日本国内の経済状況が停滞を続ける中、「貧困」の問題が取り上げられる回数は日に日に増えていますが、それに関連して近年よく聞かれるようになった言葉に、「ワーキングプア」というものがあります。ほとんどの人が一度は耳にしたことがあると思いますが、詳しい意味合いはよく知らないという人も多いでしょう。

本記事では、現在日本だけでなく世界的な問題となっている「ワーキングプア」について、その意味や発生する原因、さらに抑制のための対策について解説しますので、参考にしてみてください。

ワーキングプアとは?日本の現状

ワーキングプアの意味とは?

「ワーキングプア」とは、「正社員と同等、もしくは正社員としてフルタイムで働いているにもかかわらず、貧困から抜け出せない労働者」を意味する言葉です。英語の「Working poor」をカタカナ化した言葉で、日本語では「働く貧困層」などと訳されます。「ワープア」と略して呼ばれることもあります。

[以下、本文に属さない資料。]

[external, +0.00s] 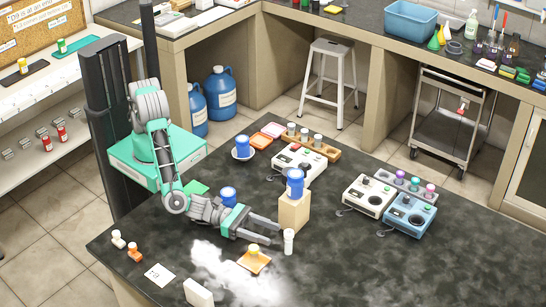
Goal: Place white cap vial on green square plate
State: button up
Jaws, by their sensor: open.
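A white cap vial (289,242) stands upright on the dark bench, in front of a wooden block. My gripper (278,234) is low over the bench, open, its fingers pointing right toward this vial. The fingertips are just left of the vial; I cannot tell whether they touch it. Nothing shows between the fingers. A green square plate (196,187) lies on the bench behind my arm, left of a blue jar, and is partly hidden by the arm.
A blue jar (295,186) stands on the wooden block (293,212). Another blue jar (228,196) stands close behind my gripper. An orange plate (255,264) with a yellow-topped item lies in front, beside white spilled powder (215,270). Small vials (118,239) stand at front left.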

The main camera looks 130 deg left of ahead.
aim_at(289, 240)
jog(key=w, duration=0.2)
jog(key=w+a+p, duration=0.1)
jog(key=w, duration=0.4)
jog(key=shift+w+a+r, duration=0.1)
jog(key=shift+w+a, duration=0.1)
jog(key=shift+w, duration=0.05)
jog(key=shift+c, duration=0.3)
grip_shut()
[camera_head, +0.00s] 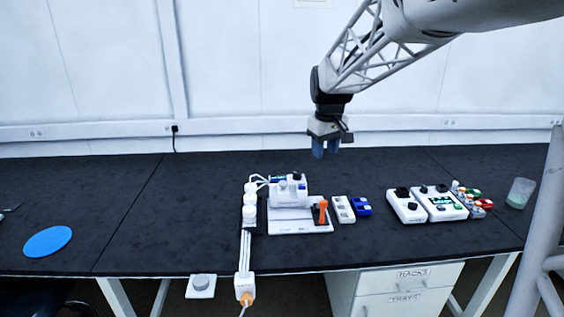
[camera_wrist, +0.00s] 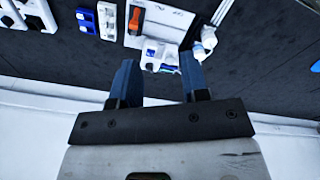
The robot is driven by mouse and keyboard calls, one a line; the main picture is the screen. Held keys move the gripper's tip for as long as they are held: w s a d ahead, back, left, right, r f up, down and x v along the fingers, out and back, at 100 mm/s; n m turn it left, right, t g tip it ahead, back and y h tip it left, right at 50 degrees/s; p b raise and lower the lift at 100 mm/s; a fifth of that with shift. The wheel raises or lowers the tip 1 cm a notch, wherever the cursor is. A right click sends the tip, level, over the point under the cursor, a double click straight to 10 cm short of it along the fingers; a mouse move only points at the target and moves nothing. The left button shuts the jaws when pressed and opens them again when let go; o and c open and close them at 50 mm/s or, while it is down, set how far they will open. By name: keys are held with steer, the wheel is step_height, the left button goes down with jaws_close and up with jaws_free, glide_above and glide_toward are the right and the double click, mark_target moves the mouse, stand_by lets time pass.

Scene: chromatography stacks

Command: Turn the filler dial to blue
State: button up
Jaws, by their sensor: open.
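My gripper (camera_head: 325,147) is open and empty, hanging fingers down above the table's back part, well above and behind the devices. Its two blue fingers stand apart in the wrist view (camera_wrist: 158,78). A white machine (camera_head: 290,195) with a cylinder body and an orange lever (camera_head: 322,211) stands mid-table; it also shows in the wrist view (camera_wrist: 165,28). To its right stand a white box with a black knob (camera_head: 402,194) and a white box with a display and knobs (camera_head: 440,203). A grey round dial (camera_head: 201,283) sits on a white plate at the front edge. I cannot tell which is the filler dial, nor its setting.
A white switch box (camera_head: 343,209) and a blue one (camera_head: 362,206) stand beside the machine. Small coloured items (camera_head: 474,199) and a clear cup (camera_head: 520,193) are at right. A blue disc (camera_head: 47,241) lies at left. The left and back table are mostly clear.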

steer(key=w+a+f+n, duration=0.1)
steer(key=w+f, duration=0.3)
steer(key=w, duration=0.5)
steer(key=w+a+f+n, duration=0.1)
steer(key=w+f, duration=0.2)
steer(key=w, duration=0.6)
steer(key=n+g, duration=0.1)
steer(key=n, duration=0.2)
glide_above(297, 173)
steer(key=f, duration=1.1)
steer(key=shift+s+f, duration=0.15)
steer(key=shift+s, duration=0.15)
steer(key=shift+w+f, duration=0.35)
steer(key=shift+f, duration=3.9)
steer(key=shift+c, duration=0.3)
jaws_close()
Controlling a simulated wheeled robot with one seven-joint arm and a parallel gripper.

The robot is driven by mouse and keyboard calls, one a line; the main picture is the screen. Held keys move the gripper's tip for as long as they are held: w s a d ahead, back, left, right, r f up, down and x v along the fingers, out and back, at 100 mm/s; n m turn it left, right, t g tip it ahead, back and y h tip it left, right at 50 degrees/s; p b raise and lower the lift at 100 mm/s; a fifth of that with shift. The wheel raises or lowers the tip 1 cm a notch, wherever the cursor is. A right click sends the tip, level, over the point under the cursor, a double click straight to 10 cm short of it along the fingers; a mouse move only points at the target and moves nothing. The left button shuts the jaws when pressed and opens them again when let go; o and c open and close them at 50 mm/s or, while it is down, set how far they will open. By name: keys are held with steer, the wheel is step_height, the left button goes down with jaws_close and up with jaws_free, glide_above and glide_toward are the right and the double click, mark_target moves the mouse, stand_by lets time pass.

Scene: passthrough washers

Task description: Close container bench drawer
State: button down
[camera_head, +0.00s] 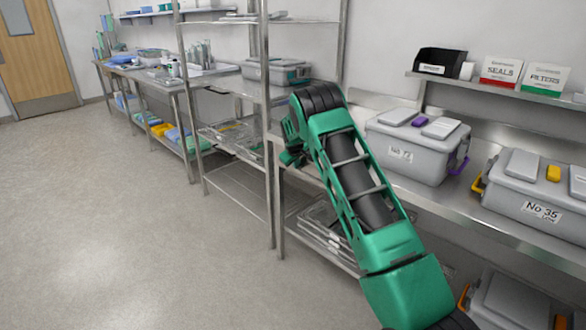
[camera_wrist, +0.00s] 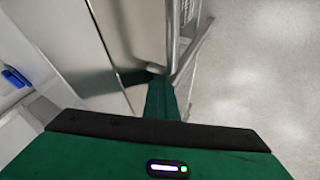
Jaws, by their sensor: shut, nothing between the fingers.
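The stainless steel container bench (camera_head: 480,220) runs along the right of the head view, with lidded grey containers on its top. I cannot make out its drawer for certain; my green arm crosses in front of the bench's left part. My gripper (camera_head: 290,157) shows only in part in the head view, at the bench's left end near the shelf rack. In the wrist view my gripper (camera_wrist: 158,95) is shut and empty, its narrow green fingers beside a shiny steel panel (camera_wrist: 130,35). Whether the fingertips touch the steel cannot be told.
A grey container (camera_head: 410,150) and another labelled No 35 (camera_head: 535,192) stand on the bench. A metal shelf rack (camera_head: 268,120) stands close to my gripper; its posts (camera_wrist: 172,30) show in the wrist view. Open floor (camera_head: 110,220) lies to the left.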

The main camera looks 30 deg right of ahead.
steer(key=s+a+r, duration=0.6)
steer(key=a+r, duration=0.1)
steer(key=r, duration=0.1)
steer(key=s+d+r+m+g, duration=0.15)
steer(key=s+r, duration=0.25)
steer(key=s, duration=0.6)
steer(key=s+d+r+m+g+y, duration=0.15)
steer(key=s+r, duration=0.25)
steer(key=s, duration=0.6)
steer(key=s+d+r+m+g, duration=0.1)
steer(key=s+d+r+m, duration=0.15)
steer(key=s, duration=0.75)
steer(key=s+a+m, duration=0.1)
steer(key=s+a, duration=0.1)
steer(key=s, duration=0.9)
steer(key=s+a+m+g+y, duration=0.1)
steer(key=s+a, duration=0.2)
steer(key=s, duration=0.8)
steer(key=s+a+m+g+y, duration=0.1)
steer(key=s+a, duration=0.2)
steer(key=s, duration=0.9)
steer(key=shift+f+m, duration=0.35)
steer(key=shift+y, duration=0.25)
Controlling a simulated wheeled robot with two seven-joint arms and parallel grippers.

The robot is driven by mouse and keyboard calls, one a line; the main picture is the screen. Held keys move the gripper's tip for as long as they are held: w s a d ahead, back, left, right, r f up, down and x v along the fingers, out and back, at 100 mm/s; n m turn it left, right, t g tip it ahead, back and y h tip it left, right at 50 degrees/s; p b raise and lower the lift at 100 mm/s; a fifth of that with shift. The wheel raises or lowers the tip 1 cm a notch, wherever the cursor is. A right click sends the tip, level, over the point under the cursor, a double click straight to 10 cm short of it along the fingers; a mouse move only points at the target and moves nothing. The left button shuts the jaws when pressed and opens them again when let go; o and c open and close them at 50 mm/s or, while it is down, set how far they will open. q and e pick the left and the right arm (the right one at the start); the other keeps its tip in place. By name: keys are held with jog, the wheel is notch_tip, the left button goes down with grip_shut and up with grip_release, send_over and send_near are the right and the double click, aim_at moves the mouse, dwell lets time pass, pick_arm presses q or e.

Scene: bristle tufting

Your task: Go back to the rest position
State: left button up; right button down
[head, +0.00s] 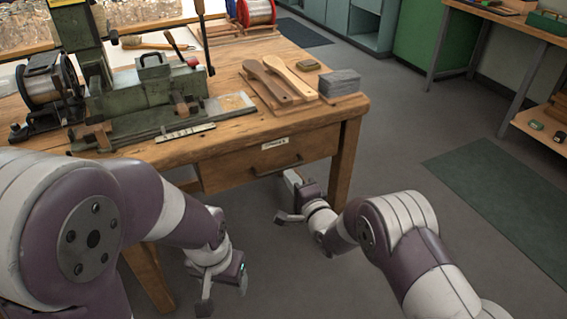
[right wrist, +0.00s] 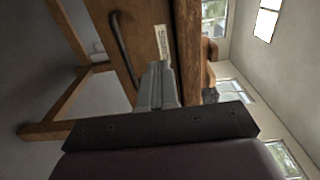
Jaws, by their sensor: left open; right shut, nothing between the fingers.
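My left gripper (head: 240,279) hangs low in front of the workbench (head: 190,152), over the floor, with its jaws open and nothing seen in them. My right gripper (head: 291,180) is in front of the bench drawer (head: 268,160), just below its handle in the head view. In the right wrist view its fingers (right wrist: 157,82) are together and empty, pointing toward the drawer front between the dark handle (right wrist: 124,48) and the label. I cannot tell the exact gap to the drawer. The drawer looks closed. Both grippers are below the bench top.
On the bench stand a green tufting machine (head: 150,90), a wire spool (head: 48,84), wooden brush blanks (head: 290,76) and a grey block (head: 339,82). The bench's front right leg (head: 345,160) is close to my right arm. A green mat (head: 500,185) lies on open floor at right.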

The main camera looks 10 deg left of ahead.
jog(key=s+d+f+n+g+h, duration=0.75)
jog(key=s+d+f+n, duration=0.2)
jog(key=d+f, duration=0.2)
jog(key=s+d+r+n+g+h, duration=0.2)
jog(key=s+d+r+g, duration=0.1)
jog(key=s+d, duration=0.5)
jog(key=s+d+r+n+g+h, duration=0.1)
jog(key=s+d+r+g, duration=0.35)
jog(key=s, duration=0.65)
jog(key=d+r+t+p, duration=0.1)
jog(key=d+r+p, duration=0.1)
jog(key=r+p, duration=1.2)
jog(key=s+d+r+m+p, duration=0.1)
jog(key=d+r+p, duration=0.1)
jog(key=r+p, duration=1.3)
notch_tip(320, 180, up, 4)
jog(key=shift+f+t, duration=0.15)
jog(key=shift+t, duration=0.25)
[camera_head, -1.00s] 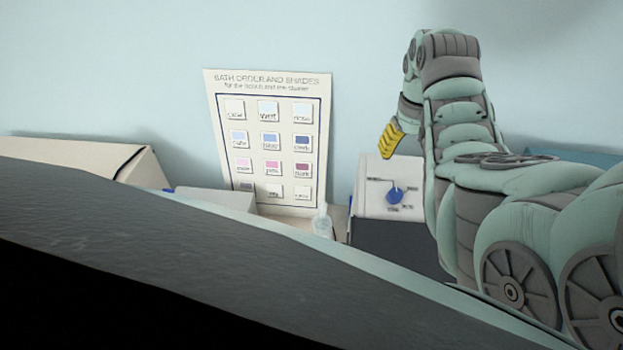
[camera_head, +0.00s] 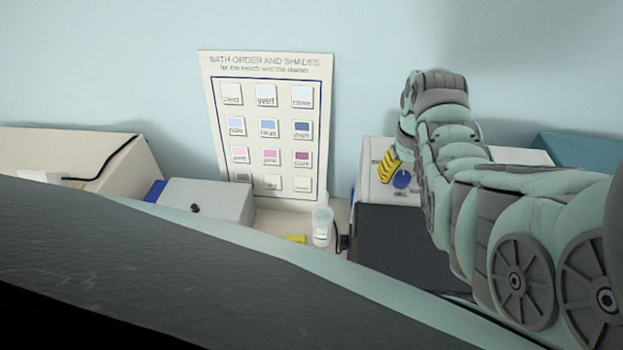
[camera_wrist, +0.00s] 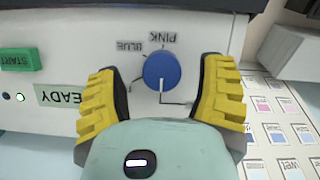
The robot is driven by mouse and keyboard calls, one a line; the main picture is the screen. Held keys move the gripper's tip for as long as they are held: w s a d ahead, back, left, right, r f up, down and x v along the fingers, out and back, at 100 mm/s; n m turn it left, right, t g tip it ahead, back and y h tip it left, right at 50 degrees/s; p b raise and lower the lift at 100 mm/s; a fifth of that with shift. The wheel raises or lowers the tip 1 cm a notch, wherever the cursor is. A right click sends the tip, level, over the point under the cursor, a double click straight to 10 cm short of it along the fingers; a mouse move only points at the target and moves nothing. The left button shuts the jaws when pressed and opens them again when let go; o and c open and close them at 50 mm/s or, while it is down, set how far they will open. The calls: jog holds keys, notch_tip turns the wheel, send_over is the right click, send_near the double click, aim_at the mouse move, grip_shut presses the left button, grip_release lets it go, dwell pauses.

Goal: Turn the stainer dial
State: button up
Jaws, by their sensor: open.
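The stainer dial (camera_wrist: 162,69) is a round blue knob with a white pointer line. In the wrist view it sits on a white panel (camera_wrist: 60,80), near the printed words BLUE and PINK; the white line points toward the bottom of the picture. My gripper (camera_wrist: 163,88) is open, one yellow finger on each side of the dial; I cannot tell if either touches it. In the head view the dial (camera_head: 401,179) shows just right of the yellow finger (camera_head: 388,165), on the white and dark stainer (camera_head: 385,235); my arm hides the stainer's right part.
A green START button (camera_wrist: 21,60) and a READY label (camera_wrist: 62,94) are on the same panel. A bath order poster (camera_head: 268,75) leans against the wall. A clear bottle (camera_head: 322,222), a grey box (camera_head: 210,197) and a yellow item (camera_head: 296,238) stand left of the stainer.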

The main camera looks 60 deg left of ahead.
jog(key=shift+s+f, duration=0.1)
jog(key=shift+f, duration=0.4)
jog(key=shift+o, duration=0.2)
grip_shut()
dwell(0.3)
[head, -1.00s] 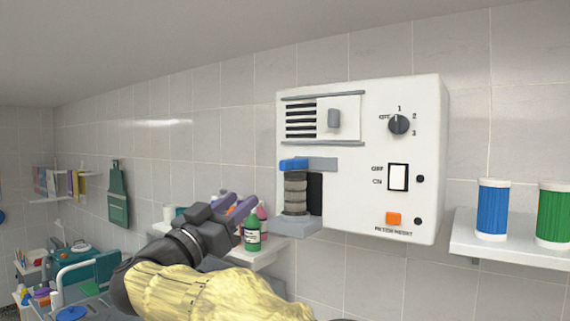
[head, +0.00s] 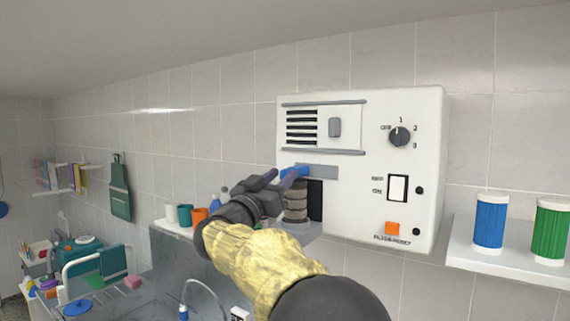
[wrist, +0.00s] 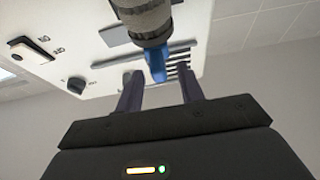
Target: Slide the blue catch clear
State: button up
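The blue catch (head: 296,170) sits on a grey rail (head: 322,171) on the front of the white wall box (head: 360,225), above a ribbed grey cylinder (head: 297,201). My gripper (head: 283,177) is up at the catch, partly covering it in the head view. In the wrist view my gripper (wrist: 161,84) has its two dark purple fingers spread apart. The blue catch (wrist: 156,65) shows in the gap between them, near the tips. The ribbed cylinder (wrist: 146,25) is just beyond. I cannot tell whether a finger touches the catch.
The box also has a dial (head: 400,136), a white rocker switch (head: 397,188), an orange button (head: 392,228) and a sliding panel (head: 335,127). A shelf (head: 480,252) with a blue roll (head: 489,220) and a green roll (head: 550,230) is at right.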

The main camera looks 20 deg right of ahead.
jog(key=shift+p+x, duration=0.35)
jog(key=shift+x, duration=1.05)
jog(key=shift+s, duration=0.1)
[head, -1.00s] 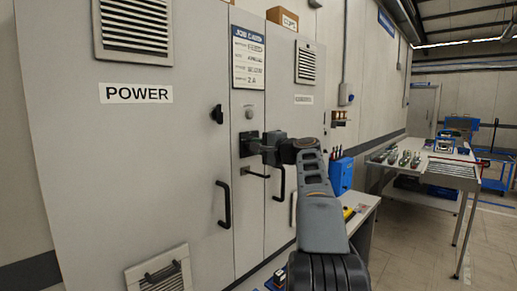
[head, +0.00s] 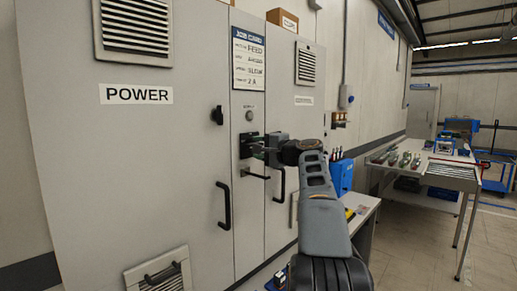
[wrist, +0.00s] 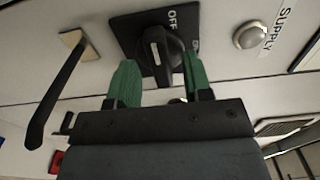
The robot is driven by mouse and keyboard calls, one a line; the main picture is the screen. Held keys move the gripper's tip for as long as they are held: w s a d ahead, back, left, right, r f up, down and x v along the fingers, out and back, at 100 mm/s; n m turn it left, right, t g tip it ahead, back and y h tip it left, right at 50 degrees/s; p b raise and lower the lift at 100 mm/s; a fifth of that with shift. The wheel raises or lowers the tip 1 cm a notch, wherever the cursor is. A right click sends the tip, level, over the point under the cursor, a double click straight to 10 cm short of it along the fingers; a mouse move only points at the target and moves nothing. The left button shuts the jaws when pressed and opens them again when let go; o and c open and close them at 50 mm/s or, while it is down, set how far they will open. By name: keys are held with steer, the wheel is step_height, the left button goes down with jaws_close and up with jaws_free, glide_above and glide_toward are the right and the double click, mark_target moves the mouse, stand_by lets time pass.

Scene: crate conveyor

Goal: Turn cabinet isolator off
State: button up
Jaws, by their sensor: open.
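The cabinet isolator is a black rotary knob (wrist: 160,48) on a dark plate with OFF and ON markings, seen close in the wrist view. A pale mark shows on the knob's face; which marking it points to I cannot tell for sure. My gripper (wrist: 158,74) is open, its two green fingers on either side of the knob's lower part. Whether they touch it I cannot tell. In the head view the isolator plate (head: 245,146) sits on the narrow middle panel, partly hidden by my gripper (head: 259,148).
A SUPPLY lamp (wrist: 249,35) is beside the isolator. A black handle (wrist: 55,92) juts out to the left. In the head view, cabinet door handles (head: 224,205) are near, and a bench (head: 362,214) stands to the right.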

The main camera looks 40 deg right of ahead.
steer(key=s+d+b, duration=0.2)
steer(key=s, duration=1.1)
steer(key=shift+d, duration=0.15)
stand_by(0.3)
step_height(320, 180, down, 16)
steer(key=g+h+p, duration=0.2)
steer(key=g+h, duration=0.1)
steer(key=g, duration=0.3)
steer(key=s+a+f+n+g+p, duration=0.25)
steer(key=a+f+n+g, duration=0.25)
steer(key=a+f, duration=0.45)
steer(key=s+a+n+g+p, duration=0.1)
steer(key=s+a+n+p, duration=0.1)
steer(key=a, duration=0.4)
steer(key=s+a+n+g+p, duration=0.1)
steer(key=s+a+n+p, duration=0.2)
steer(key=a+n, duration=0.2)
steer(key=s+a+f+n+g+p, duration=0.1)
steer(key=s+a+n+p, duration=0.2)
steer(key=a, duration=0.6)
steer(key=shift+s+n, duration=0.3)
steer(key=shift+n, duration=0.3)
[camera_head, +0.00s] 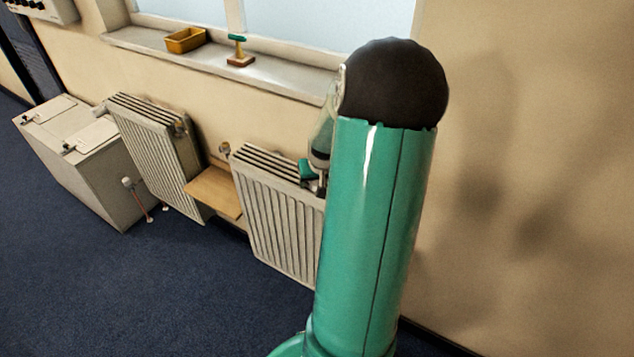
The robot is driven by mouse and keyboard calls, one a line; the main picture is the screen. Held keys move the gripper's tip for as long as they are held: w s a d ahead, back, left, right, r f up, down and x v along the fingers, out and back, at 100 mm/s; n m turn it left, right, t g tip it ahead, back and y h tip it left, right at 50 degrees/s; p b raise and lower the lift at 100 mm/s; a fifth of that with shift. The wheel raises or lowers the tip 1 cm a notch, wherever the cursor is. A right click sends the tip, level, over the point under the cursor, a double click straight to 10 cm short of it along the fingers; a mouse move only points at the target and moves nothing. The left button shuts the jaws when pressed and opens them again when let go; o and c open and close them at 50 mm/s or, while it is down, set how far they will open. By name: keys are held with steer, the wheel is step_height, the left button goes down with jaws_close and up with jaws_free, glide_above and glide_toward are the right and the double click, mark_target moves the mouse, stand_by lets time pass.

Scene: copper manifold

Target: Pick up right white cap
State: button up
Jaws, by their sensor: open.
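My gripper (311,171) shows only in part, at the top right corner of the right radiator (283,218). It is open, and my own teal arm hides much of it. I cannot see a white cap at that corner; whatever is there is hidden or too small to tell. A small pale-topped brass valve (225,150) stands at the left end of the right radiator. A white cap (128,183) shows farther left, low beside the left radiator (160,160), above a copper pipe.
A wooden shelf (214,192) bridges the two radiators. A pale cabinet (85,155) stands at the left. The windowsill (290,78) holds a yellow tray (185,40) and a green-handled tool (238,50). The dark blue carpet (130,290) in front is clear.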

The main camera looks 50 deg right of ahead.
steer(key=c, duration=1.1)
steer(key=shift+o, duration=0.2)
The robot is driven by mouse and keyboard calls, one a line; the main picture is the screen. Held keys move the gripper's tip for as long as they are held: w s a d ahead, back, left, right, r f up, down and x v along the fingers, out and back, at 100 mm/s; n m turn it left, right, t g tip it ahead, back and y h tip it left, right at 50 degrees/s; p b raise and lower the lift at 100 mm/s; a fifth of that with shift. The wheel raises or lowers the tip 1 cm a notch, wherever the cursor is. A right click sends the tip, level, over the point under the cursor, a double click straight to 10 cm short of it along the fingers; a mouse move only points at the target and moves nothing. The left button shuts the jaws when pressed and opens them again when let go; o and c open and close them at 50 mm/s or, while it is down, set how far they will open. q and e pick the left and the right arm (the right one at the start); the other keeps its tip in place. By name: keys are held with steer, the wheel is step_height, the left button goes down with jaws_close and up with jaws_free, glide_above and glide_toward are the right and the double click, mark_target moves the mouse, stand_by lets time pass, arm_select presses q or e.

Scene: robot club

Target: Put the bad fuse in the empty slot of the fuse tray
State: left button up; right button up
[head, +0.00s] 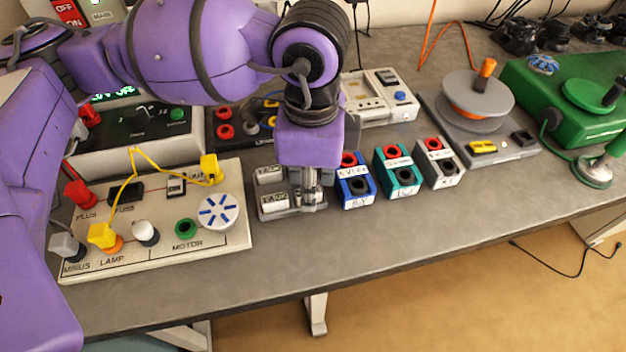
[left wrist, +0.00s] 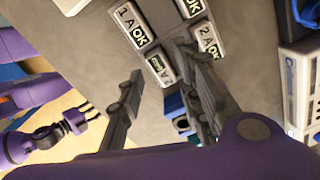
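The grey fuse tray (head: 268,214) lies on the bench right of the circuit board. In the left wrist view its label blocks read 1 A OK (left wrist: 134,28) and 2 A OK (left wrist: 208,42). A darker compartment (left wrist: 160,67) shows between them; I cannot tell whether it holds a fuse. My left gripper (head: 312,200) points down at the tray's right side. Its fingers (left wrist: 160,80) are apart with nothing seen between them. No fuse is clearly marked bad. A dark fuse holder (head: 126,192) sits on the board. My right gripper (left wrist: 74,119) shows small, away from the tray.
The circuit board (head: 205,240) with yellow leads stands left. Blue (head: 356,190), teal (head: 397,172) and grey (head: 440,163) blocks stand close right of my left gripper. A spool stand (head: 475,105) and green machine (head: 565,95) are farther right. The front bench strip is clear.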

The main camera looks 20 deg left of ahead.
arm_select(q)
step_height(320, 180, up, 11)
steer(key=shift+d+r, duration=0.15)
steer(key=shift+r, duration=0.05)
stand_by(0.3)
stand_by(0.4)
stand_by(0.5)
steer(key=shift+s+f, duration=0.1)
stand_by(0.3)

貧困というと、一般的には失業者が陥るものとの認識がありますが、実際には就業して長時間働いているのに、低賃金で生活がままならないという層が多く存在しています。資本主義の先進国、たとえばアメリカやカナダ、スペイン、イタリアなどで多く発生しており、日本でも近年は、「ワーキングプア」の問題が頻繁に取り上げられるようになっています。日本における「ワーキングプア」の基準は、年収200万円程度が1つの目安となっています。

日本の現状

数字の上から、現在の日本におけるワーキングプアの状況について見てみましょう。

総務省統計局が発表した2019年の「労働力調査」(詳細集計)によると、役員を除いた雇用者5596万人のうち、非正規の職員・従業員は2120万人となっています。これは、全体の37%にあたる数字です。

一方、年間収入別で見てみると、2018年に200万円に届かなかった人の数は、正規・非正規合わせて1873万人となっています。割合にすると、総数5660万人中33%ほどの人が、ワーキングプア層にあたることになります。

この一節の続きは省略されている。